The software architecture is bootstrap + uboot + linux (2.6.30). Most of the mimic work well, while several don't boot successfully. The issue is that one or two bits of local variables on stack (DDR) are incorrect. It usually happened on nand ECC calculation, if enable ECC soft. About 4% nand page ECC calculation hit ECC error, that is the calculated ECCs are not equal to the ECCs read from nand. When the ECC error occurs, we invoke nand_calculate_ecc function again, the second result mostly is equal to the ECC read from nand. We digged into the local variables on stack (DDR) for the two ECC calculation processes and noticed they are different. The following log shows bit23~20 are incorrect on some variables on the two ECC calculations, like B7D36895 and B7936895, 24830BA6 and 24C30BA6.

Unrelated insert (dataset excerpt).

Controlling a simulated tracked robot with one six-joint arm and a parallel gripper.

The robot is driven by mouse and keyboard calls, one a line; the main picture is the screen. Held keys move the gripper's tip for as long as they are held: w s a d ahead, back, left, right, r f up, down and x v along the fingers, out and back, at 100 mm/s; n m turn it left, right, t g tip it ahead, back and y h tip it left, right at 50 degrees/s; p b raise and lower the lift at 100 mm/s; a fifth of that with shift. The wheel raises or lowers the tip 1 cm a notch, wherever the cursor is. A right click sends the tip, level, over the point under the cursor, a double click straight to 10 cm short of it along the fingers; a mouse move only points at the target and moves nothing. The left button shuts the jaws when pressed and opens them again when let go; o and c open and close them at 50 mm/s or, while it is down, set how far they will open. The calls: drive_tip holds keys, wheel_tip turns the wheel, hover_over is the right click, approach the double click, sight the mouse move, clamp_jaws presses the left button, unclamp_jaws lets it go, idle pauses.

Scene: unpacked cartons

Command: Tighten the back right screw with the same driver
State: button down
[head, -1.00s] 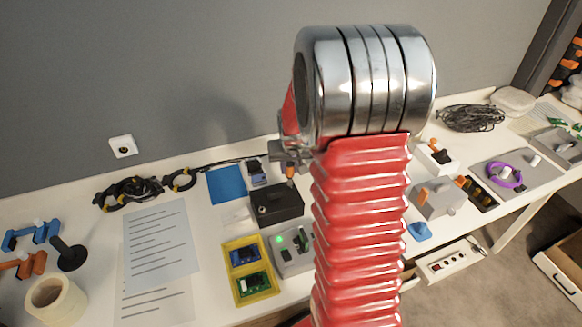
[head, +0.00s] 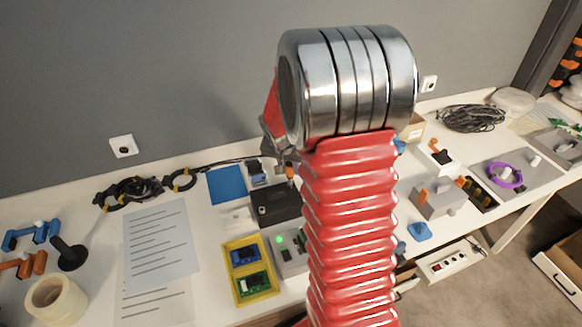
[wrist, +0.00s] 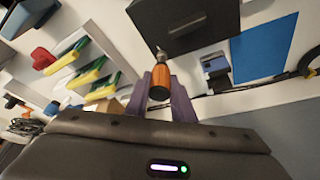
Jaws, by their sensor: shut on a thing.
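My gripper (wrist: 161,95) has its two purple fingers shut on the driver (wrist: 160,77), which has an orange handle and a short metal shaft. In the wrist view the shaft points at the edge of the black box (wrist: 185,17); I cannot tell whether the tip touches it. In the head view the black box (head: 275,204) lies on the table, and the driver (head: 290,171) shows as a small orange patch by its back right corner. My gripper (head: 284,160) is partly hidden there by my arm. The screws are too small to make out clearly.
A blue mat (head: 227,184) and a small blue-and-grey device (head: 258,174) lie behind the black box. A yellow tray (head: 262,293) with circuit boards and a grey unit with a green light (head: 281,240) stand in front.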

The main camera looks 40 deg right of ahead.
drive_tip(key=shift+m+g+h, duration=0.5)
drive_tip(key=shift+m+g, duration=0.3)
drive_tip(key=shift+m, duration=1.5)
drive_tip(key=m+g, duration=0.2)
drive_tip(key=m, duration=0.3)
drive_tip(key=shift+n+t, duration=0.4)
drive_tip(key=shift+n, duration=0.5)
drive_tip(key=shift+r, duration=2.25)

[ 5.512000] rp0 B7D36895 2E2FE10D A090C0AC 24830BA6 - F586C593 FF278FA7
[ 5.537000] rp0 B7936895 2E2FE10D A090C0AC 24C30BA6 - F586C593 FF278FA7
We have made some experiments, like exchanging the SoC chip, nand flash and DDR on boards. It looks like the issue exactly follows SoC chips, which means the issue always happens on whichever boards the specific SoC chips go.
My questions are:
1. Are those SoC chips defective, fake or anything else?
2. Are there some variations for SAM9M10-G45 and ways to detect the variations, so that we can fix or patch them from Linux community by software.
3. If those SoC chips are defective or fake, are there any easy method to detect them? By now we detect the issue by exchanging them on boards and it takes too much effort...